A walk around the new S40 is rewarded with small pleasures. The design is lovely, subtle and original but mostly very clean: Scandinavian simplicity at its artistic best. Clearly, Volvo doesn't do boxes any more with its sedans. From a distance the S40 looks somewhat like an Audi A4, which is its primary competition, but when you look again you appreciate the unique soft snub nose. Form followed function, as short overall length was a primary engineering objective. Sexiness was a styling objective, and the S40 achieves both.
Rounded front corners (but mostly the new engine package) enable this shortness, and the rear corners are pushed in as well, giving the S40 an overall stylish shape. A classy contribution is the lack of chrome, with the normal bits, from window trim to ding guards, all being black or body colored. The doors are slightly convex, as opposed to the previous concave shape, and high shoulders make the occupants feel protected.

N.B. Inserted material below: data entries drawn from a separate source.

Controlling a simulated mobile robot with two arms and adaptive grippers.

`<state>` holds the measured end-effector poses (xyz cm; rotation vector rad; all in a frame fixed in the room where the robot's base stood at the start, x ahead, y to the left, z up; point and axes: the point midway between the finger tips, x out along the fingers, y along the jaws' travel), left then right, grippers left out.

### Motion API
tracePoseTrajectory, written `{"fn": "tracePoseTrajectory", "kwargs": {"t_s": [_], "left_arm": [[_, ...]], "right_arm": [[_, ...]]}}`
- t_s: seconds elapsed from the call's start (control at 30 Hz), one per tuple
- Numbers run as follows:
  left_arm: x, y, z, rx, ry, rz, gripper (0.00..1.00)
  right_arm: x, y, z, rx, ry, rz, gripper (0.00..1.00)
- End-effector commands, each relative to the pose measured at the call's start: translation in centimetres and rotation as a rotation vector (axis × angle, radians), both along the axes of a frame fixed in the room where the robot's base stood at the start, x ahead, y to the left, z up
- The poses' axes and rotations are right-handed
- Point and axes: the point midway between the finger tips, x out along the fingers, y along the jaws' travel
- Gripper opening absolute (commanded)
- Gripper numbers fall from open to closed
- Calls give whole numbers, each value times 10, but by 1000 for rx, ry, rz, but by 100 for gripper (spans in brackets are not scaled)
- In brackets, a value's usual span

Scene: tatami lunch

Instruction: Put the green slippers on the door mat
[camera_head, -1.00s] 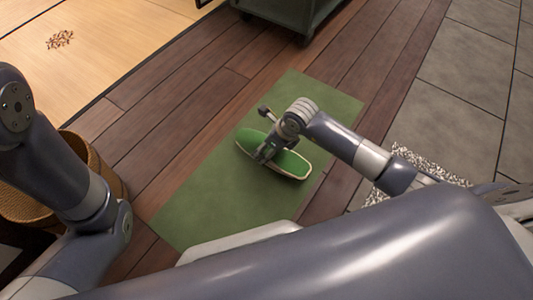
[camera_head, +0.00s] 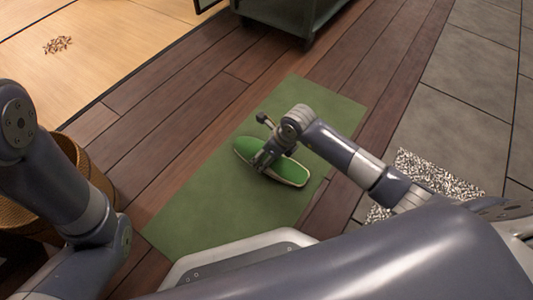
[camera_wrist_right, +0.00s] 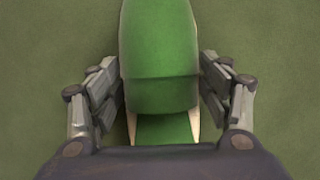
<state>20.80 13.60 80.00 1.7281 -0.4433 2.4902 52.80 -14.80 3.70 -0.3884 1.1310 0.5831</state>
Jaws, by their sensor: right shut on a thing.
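One green slipper (camera_head: 288,171) with a pale sole edge shows over the green mat (camera_head: 190,213) on the wooden floor. My right gripper (camera_head: 263,159) is shut on the slipper across its middle. In the right wrist view the slipper (camera_wrist_right: 160,45) lies lengthwise between the two fingers, with plain green mat around it. I cannot tell whether the slipper touches the mat or hangs just above it. A second slipper is not visible. A speckled grey-white mat (camera_head: 440,175) lies on the stone floor to the right, partly hidden by my right arm. My left gripper is out of view.
A woven basket (camera_head: 95,178) stands at the left behind my left arm. A dark green cart (camera_head: 290,15) stands at the top. Tatami (camera_head: 110,40) lies at the upper left. Grey stone tiles (camera_head: 450,110) at the right and the wooden boards around the green mat are mostly clear.

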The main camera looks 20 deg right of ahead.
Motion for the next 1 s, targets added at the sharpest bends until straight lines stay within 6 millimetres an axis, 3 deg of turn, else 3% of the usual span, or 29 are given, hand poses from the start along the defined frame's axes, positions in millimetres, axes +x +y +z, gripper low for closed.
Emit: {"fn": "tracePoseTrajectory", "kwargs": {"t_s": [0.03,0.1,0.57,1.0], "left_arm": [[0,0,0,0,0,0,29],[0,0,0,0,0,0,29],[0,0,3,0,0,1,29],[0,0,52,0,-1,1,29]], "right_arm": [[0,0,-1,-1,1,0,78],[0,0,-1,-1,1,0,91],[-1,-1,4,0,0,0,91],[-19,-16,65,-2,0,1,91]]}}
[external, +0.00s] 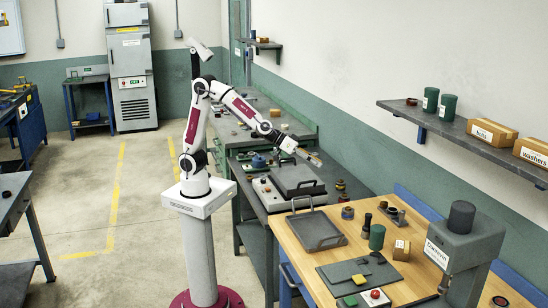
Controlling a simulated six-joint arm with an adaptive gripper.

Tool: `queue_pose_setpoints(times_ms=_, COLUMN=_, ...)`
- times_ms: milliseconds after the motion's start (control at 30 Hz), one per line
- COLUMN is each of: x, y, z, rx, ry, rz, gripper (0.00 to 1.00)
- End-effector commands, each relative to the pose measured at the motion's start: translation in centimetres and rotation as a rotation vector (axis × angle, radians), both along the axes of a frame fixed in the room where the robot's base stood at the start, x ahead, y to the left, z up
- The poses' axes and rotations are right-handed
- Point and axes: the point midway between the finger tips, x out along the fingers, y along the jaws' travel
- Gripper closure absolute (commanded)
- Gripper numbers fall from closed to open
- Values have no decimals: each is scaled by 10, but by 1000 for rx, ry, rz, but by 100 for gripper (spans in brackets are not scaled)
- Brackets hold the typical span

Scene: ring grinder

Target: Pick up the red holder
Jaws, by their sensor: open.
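My gripper (312,158) hangs in the air at the end of my arm, above the back part of the workbench near the wall. It is small in this view, its jaws are open, and I see nothing held in it. I cannot pick out a red holder with certainty. A small red round piece sits on a white block (375,298) at the front of the wooden bench, far from my gripper, and looks like a button. A stack of dark red and yellowish rings (341,190) stands beside the dark grey machine, below and right of my gripper.
A dark grey flat-lidded machine (297,177) stands below my gripper. A grey tray with a raised handle (315,230) lies on the wooden bench (357,250). A grey machine (465,245) stands at the right. A wall shelf (455,132) holds boxes and green jars.

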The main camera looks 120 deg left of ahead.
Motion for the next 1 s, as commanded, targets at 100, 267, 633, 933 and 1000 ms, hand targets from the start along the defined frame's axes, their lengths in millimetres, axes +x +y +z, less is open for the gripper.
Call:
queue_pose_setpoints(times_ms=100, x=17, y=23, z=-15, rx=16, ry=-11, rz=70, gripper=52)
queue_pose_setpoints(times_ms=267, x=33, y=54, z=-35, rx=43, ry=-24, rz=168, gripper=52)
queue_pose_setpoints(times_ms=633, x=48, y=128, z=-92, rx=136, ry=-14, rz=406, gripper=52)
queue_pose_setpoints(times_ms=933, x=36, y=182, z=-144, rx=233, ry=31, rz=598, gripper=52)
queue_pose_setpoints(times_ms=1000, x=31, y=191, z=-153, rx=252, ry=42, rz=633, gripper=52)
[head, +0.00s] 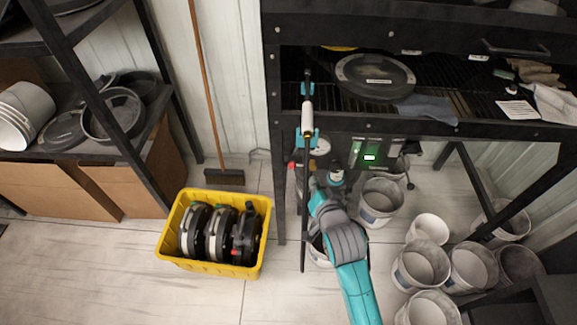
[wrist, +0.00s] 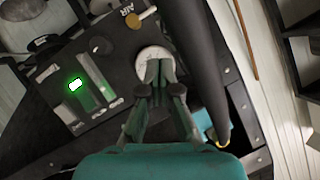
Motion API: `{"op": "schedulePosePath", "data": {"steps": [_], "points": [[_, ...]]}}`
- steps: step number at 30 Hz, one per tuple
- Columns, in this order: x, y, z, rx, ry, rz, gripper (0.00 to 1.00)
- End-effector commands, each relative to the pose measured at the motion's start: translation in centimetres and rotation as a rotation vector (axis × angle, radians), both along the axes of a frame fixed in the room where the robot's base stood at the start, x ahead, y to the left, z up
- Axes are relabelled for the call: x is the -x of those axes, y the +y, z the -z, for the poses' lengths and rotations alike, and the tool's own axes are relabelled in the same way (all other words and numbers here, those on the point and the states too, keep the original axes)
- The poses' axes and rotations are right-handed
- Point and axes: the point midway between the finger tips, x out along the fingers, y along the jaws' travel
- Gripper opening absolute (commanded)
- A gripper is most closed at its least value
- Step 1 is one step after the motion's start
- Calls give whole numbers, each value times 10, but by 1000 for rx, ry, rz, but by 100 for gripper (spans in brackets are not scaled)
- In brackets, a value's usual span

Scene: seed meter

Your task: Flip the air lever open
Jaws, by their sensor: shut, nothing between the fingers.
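The air lever (wrist: 148,13) shows at the top of the wrist view as a short pale handle beside a round brass fitting (wrist: 133,21), next to the printed word AIR on the dark control panel (wrist: 48,78). My gripper (wrist: 160,82) is shut and empty. Its fingertips are in front of the white round gauge (wrist: 153,57), below the lever in the wrist view and apart from it. I cannot tell whether they touch the gauge. In the head view my gripper is near the panel under the bench, and I cannot make out the lever there.
A thick black tube (wrist: 197,45) runs close to the right of my gripper, with a teal clamp (wrist: 213,126). A lit green display (head: 370,157) is on the panel. Several white buckets (head: 423,265) stand right of my arm. A yellow crate (head: 213,267) sits on the floor at left.

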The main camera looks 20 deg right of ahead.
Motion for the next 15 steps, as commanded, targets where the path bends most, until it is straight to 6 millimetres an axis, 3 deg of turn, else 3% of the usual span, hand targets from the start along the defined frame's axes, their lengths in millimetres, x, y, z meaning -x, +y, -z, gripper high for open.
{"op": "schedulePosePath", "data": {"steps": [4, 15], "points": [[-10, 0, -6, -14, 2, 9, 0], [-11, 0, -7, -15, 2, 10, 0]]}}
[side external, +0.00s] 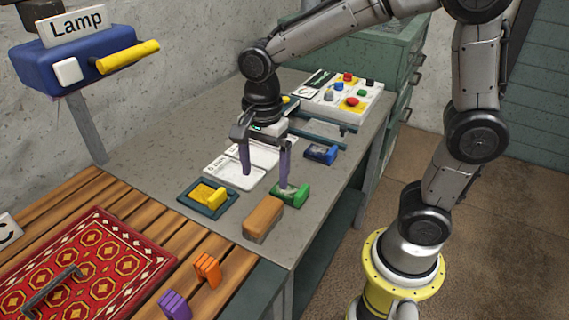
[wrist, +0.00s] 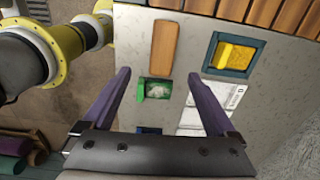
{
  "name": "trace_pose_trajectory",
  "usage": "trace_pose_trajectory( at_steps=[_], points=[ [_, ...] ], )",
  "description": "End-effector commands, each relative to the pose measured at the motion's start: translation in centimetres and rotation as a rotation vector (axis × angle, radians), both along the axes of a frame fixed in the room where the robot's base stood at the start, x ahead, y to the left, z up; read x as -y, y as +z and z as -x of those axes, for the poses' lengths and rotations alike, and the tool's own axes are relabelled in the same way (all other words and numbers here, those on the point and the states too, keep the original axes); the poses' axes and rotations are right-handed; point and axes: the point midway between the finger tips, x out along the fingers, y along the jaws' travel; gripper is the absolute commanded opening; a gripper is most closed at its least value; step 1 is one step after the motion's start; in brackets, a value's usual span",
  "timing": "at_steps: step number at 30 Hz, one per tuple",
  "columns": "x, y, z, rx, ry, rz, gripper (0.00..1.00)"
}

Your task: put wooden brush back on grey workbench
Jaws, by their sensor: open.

The S40 is a Volvo from any angle, but head-on it's unmistakable with its dark eggcrate grille with the diagonal Volvo slash in center. The headlamps bend horizontally from the sweetly flared fenders toward the grille, with three visible lamps: one rectangular, one round and one trapezoidal. The front air dam is divided by two splitters into three neat sections.
Meanwhile the rear end is sharp, and when viewed in silhouette with the soft snub front end, gives the car direction. The eye is further led along by rocker panels that are slightly wider in the rear, giving the illusion of forward rake and more motion. More dramatically, the sloping roofline quickly meets an abrupt and lipless rear deck; the distance between the bottom of the glass and the 90-degree edge of the deck is not much more than a foot. Yet all the lines, including the rear hips, cascade smoothly together.
The license plate indent is clean, unlike many others. The smooth rear bumper rides over two stainless exhaust tips, pointing conspicuously and curiously down toward the ground; if they point down just to look cool, it works. The huge red taillights are trademark Volvo, each with a clear plastic band containing its backup light.
Last but not least, the optional 17-inch Saggita alloy wheels on our T5 test model, 14 spokes or seven twin-spokes depending on how you count, are some of the best-looking wheels we've seen in a long time. Volvo hasn't missed a single opportunity to make the S40 look terrific.
Like many new cars nowadays, the Volvo S40 is built on a component-sharing strategy with other car companies partly and jointly owned by a giant one. In this case Ford is that giant company and the S40 shares components with the Mazda3 and a European-market Ford Focus that isn't sold in the U.S. But in the big picture that's a mere footnote, for its lack of importance to the car-buyer or the individuality of the car.